Other specific cases: For curves $f(y)$ and $g(y)$, just replace every $x$ with $y$. If $f(x) \ngeq g(x)$ for all $x \in [a, b]$, the area must be split into regions that are separately evaluated to make the condition true.

Solids of revolution

Another application of integrals generalizes the area-finding process to finding the surface area and volume of a particular shape. Such shapes must have a specific requirement: they have to be rotationally-symmetric, and thus we call them solids of revolution. By nature of their rotational symmetry, they are obtained by the rotation of a region in the xy-plane about an axis.

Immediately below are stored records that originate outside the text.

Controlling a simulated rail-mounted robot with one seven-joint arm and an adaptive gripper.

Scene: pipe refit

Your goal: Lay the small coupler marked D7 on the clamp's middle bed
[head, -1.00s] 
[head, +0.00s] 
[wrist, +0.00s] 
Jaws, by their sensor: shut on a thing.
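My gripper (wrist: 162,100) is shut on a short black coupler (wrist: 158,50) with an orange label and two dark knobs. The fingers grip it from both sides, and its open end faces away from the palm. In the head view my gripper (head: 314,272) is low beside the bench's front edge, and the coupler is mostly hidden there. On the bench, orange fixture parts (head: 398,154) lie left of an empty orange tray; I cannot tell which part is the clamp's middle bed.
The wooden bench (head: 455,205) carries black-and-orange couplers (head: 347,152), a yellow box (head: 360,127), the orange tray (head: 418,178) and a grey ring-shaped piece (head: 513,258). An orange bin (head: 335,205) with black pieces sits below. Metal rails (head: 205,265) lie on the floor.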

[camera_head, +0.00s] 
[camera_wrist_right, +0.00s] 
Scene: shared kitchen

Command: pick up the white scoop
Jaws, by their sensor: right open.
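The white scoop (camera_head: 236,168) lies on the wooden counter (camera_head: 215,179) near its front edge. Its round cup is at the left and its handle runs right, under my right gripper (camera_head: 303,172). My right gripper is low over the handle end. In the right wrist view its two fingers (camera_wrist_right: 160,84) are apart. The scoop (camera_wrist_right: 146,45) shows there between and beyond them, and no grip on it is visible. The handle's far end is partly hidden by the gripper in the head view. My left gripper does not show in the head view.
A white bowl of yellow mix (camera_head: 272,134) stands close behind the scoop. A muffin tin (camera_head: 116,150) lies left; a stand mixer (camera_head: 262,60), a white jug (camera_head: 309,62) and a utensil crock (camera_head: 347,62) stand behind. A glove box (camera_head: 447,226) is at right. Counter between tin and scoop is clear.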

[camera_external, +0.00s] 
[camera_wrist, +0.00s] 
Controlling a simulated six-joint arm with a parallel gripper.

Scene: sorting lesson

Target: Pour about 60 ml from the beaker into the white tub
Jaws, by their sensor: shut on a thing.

Note: Unlike many other uses of integration, this particular application of integrals is not very widely used in physics or applied math areas, but they are a good teaching/learning tool to practice integration.

Disk method

Using the disk method of finding the volume of a solid of revolution, the solid of revolution created from the region underneath the curve $f(x)$ has the volume:

$$V = \int_a^b \pi [f(x)]^2 dx$$

And for a function $f(y)$, the volume is given by:

$$V = \int_a^b \pi [f(y)]^2 dy$$

For example, say we wanted to find the volume of a sphere. A sphere is simply the solid of revolution created by rotating the curve $f(x) = \sqrt{r^2 - x^2}$ about the x-axis. So, we would have:

$$V = \pi \int_{-r}^r (\sqrt{r^2 - x^2})^2~dx$$

Which becomes:

$$V = \pi \int_{-r}^r r^2 - x^2 dx$$

Since $r$ is a constant, the integral becomes:

$$V = \frac{4}{3} \pi r^3$$

Which is the volume of a sphere!

Washer method

Using the washer method of finding the volume of a solid of revolution, the solid of revolution created by the region between two curves $f(x)$ and $g(x)$ is given by:

$$V = \int_a^b \pi [f(x)]^2 - \pi [g(x)]^2 dx$$

And similarly for $y$:

$$V = \int_a^b \pi [f(y)]^2 - \pi [g(y)]^2 dy$$

Shells method

Using the shells method of finding the volume of a solid of revolution, the solid of revolution created by the region underneath the curve $f(x)$ is given by:

$$V = \int_a^b 2\pi rf(x) dx$$

And similarly for $y$:

$$V = \int_a^b 2\pi rf(y) dy$$

If the region is instead between two curves $f(x)$ and $g(x)$, then the volume is instead given by:

$$V = \int_a^b 2\pi r[f(x) - g(x)] dx$$

Or for $y$:

$$V = \int_a^b 2\pi r[f(y) - g(y)] dy$$

For instance, suppose we were to find the volume of the solid of revolution created by revolving the region bound by $f(x) = x^3, x \in [0, 2]$ and the x-axis about the line $x = 3$. A visualization of this region can be found at https://www.desmos.com/calculator/ymuwqk1xk7.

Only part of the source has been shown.